Roach, the future Hall of Fame trainer of Manny Pacquiao who recently trained Shaquille O’Neal for his upcoming reality television “fight’’ with Oscar De La Hoya and is used to having celebrity athletes and entertainers at his Hollywood sweat shop, watched Ocho Cinco during some of his workouts and then gave him some wise counsel.
“I didn’t work with him but I watched,’’ Roach said. “Kevin was training him. He’s obviously fast of course and a good athlete and all but he’s not a boxer.
“He said he wanted to fight Manny and I told him ‘Calm down. We’ll fight you at heavyweight.’ He’s a great guy but he talks some s—.
“Boxing is one of those sports you have to grow up with like I did. Football is tough and all but someone has to get used to another guy just coming to hurt you. If you start at a young age you skip the fear factor. At six years old you send your Hot Wheels down the side of a mountain no problem. You’re fearless. You get older and you begin to understand what can happen.
“But I’m sure the balance and coordination of it, especially for a wide receiver like him, would be helpful. The training part of it surely would help his hand-eye coordination.’’
Roach said television executive Michael King, who once tried to take over the American Olympic program, has launched a search for the next great American heavyweight. He’s signed 25 college football players who failed to make it to the NFL and is paying them to train. One recently won a Golden Gloves title in California and another has already turned professional.
To Roach, it’s an interesting concept. Many have theorized that men who in the past would have been heavyweight boxers now eschew the sport for football or basketball because it’s an easier road to wealth. If true, King’s experiment might change what has become a precipitous slide in American fortunes in heavyweight boxing.
But while Roach finds the idea intriguing he’s not so sure it will produce the desired results, based on what he’s learned over a lifetime spent in the sport.
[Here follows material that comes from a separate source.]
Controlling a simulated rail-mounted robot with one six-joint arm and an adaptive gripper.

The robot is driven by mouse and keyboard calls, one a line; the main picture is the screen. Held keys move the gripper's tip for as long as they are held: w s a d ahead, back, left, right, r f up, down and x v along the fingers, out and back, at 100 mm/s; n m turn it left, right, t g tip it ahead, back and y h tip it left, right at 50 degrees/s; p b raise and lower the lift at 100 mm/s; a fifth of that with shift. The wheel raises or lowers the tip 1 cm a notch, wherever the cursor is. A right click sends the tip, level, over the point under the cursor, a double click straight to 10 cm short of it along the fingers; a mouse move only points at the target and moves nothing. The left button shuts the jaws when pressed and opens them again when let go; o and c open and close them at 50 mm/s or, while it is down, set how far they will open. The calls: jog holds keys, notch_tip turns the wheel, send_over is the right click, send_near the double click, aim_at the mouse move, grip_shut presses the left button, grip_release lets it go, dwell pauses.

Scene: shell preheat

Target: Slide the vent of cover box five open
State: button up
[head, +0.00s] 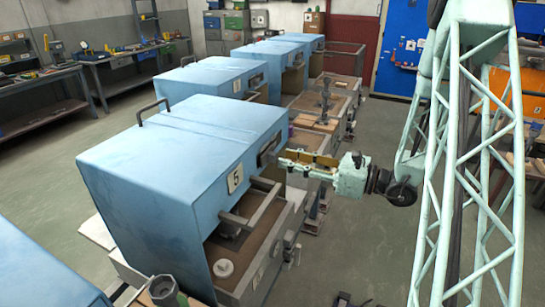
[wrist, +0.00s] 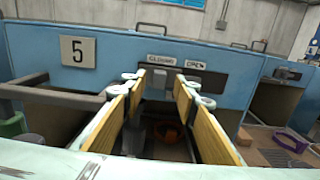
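A small grey tab (wrist: 159,82) shows in the vent, below the left label. My gripper (wrist: 160,82) is open, its two yellow-padded fingers pointing at the vent with the tab between their tips in the picture. I cannot tell whether they touch it. In the head view my gripper (head: 284,158) is close to the vent.
A grey bar (wrist: 50,92) sticks out at the box's front, left of my gripper. Below is an open tray (head: 245,255) with parts in it. More blue boxes (head: 210,78) stand behind. The floor at the front right (head: 350,250) is mostly clear.

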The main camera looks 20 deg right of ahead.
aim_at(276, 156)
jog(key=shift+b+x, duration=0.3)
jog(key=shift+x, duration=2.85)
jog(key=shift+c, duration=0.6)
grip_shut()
“Twenty five year old guys who are college graduates going from football to boxing?’’ Roach asked. “I don’t know if it will work. We had a guy who was a big lineman from USC, Winston Justice, train here for a whole year after he got suspended for shooting some friend with a BB gun. He did pretty well and he told me he wanted to forget football and turn pro.
“I talked him out of it. He ended up a No. 1 draft choice. That was a better way for him to go.’’
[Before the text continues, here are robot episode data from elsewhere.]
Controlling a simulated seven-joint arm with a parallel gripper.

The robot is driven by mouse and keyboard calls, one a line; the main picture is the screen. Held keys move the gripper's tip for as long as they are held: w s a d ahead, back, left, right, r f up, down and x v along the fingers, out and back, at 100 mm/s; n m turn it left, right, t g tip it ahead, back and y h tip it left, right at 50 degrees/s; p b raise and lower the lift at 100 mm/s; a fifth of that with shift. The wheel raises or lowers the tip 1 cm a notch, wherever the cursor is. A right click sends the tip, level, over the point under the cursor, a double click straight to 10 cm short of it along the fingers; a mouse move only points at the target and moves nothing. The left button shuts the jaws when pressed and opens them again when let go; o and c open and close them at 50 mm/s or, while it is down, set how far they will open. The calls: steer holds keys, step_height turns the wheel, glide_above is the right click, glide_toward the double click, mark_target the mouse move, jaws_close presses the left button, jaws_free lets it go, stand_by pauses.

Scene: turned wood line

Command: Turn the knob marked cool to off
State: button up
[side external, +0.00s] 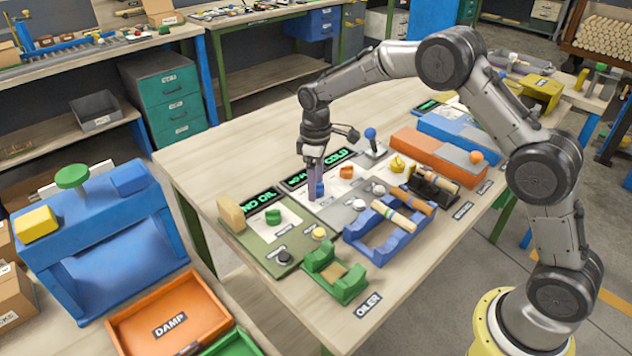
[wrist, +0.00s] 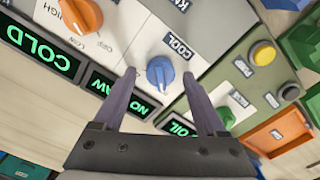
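The blue knob (wrist: 160,73) sits on a pale panel, with a label reading COOL (wrist: 178,45) beside it in the wrist view. My gripper (wrist: 158,74) is open, with one finger on each side of the blue knob. I cannot tell whether the fingers touch it. In the side view my gripper (side external: 314,192) points down at the panel, and the blue knob (side external: 320,189) shows partly behind the fingers. The knob's setting is too small to read.
An orange knob (wrist: 82,16) with LOW and OFF marks is on one side and a green knob (wrist: 228,117) on the other. Lit displays read COLD (wrist: 38,52) and NO OIL (side external: 263,198). A blue-topped joystick (side external: 371,140) and wooden rods in a blue cradle (side external: 380,250) stand close.

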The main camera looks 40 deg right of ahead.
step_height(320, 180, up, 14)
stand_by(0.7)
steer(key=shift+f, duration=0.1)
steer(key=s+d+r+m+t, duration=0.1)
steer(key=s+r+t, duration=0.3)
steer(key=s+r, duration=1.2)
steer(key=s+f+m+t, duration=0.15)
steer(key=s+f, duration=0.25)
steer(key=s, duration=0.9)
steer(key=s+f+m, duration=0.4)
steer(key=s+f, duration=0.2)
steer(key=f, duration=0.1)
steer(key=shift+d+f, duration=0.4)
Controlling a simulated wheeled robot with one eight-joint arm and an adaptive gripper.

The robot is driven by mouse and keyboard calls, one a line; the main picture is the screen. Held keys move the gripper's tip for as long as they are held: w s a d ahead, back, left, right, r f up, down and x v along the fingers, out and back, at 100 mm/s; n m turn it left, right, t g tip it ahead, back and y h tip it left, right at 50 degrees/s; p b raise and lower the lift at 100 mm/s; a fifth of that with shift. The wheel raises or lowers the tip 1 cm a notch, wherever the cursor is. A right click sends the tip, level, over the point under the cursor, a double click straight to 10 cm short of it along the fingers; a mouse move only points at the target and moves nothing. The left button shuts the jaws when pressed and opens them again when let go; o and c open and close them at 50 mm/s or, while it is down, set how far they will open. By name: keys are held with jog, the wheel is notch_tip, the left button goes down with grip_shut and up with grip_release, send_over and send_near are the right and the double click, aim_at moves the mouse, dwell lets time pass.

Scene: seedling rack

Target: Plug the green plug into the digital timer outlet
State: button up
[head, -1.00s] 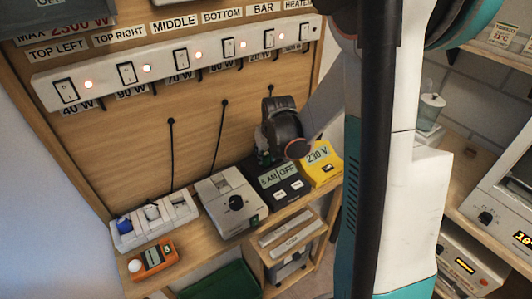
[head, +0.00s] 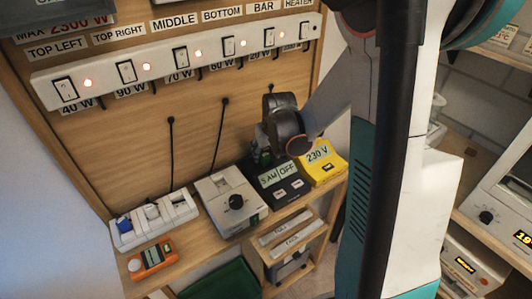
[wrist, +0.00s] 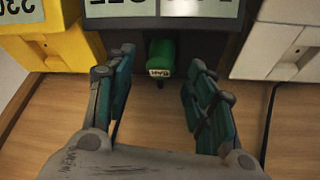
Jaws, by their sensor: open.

The same is true for Ocho Cinco’s thoughts of one day giving up his weekend job in the NFL for the full-time grind of professional prize fighting. Yet Ocho Cinco insisted even if he never gets to square off with Berto “for three or four rounds or whatever it takes,’’ he has benefited greatly from boxing in a way NFL defensive backs will pay for dearly this season.
“I use one of the moves I learned in boxing on defensive backs now,’’ Ocho Cinco said. “I catch the ball and then flip the guy past me with one hand and I’m gone. I learned that in the boxing ring.
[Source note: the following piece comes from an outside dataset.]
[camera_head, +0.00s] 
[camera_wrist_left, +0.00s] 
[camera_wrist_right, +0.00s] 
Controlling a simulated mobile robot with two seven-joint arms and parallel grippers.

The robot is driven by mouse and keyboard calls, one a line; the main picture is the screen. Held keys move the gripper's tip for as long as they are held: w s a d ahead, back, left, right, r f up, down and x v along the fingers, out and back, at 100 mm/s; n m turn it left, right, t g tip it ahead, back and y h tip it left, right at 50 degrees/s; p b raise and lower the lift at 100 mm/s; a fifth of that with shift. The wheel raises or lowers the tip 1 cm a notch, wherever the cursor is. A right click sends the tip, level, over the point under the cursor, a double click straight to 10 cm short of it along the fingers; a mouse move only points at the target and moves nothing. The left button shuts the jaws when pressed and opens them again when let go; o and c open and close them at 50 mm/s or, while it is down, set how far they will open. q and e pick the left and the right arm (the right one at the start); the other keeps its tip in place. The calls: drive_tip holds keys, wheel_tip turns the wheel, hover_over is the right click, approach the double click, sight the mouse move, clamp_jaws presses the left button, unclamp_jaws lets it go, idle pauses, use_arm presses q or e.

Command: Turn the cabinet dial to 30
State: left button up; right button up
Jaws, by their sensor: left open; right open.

“My hand-eye coordination has improved, which I know is difficult for you all to believe possible. My footwork has always been there but it’s even better and my cardio (fitness) is stupid (which means good).
“After last season (a troubled one for him and the Bengals) I wanted to challenge myself. Boxing is hands down the hardest sport. It’s the hardest training. I’m in stupid shape this season (because of his off-season boxing workouts).
“Boxing is no joke. I’ve done it for almost a year straight. I like it. I’ll fight for real after the season. I know I got a (NFL) contract (banning such dangerous hobbies) but I want to do it. Whatever I earn I’ll just give it to Mike (Brown, the Bengals’ owner who would very likely fine him).
“When I was in LA, I’d do boxing training at Freddie’s in the morning, lift weights in the afternoon and do football training at night. I used to think soccer training was tough but all you do is run up and down. Boxing is so much harder than anything I ever did.
“It looks easy on TV but you try doing it for three rounds. And don’t get in there with some pressure fighter.’’
You mean like Andre Berto?
“Nah, I’ll knock Berto out,’’ Ocho Cinco said, his electric smile lighting up the room. “Don’t you think people would pay to watch that?’’
Surely they would just like they pay to watch him dance in the end zone. The only difference is he just might not be the guy doing the dancing this time.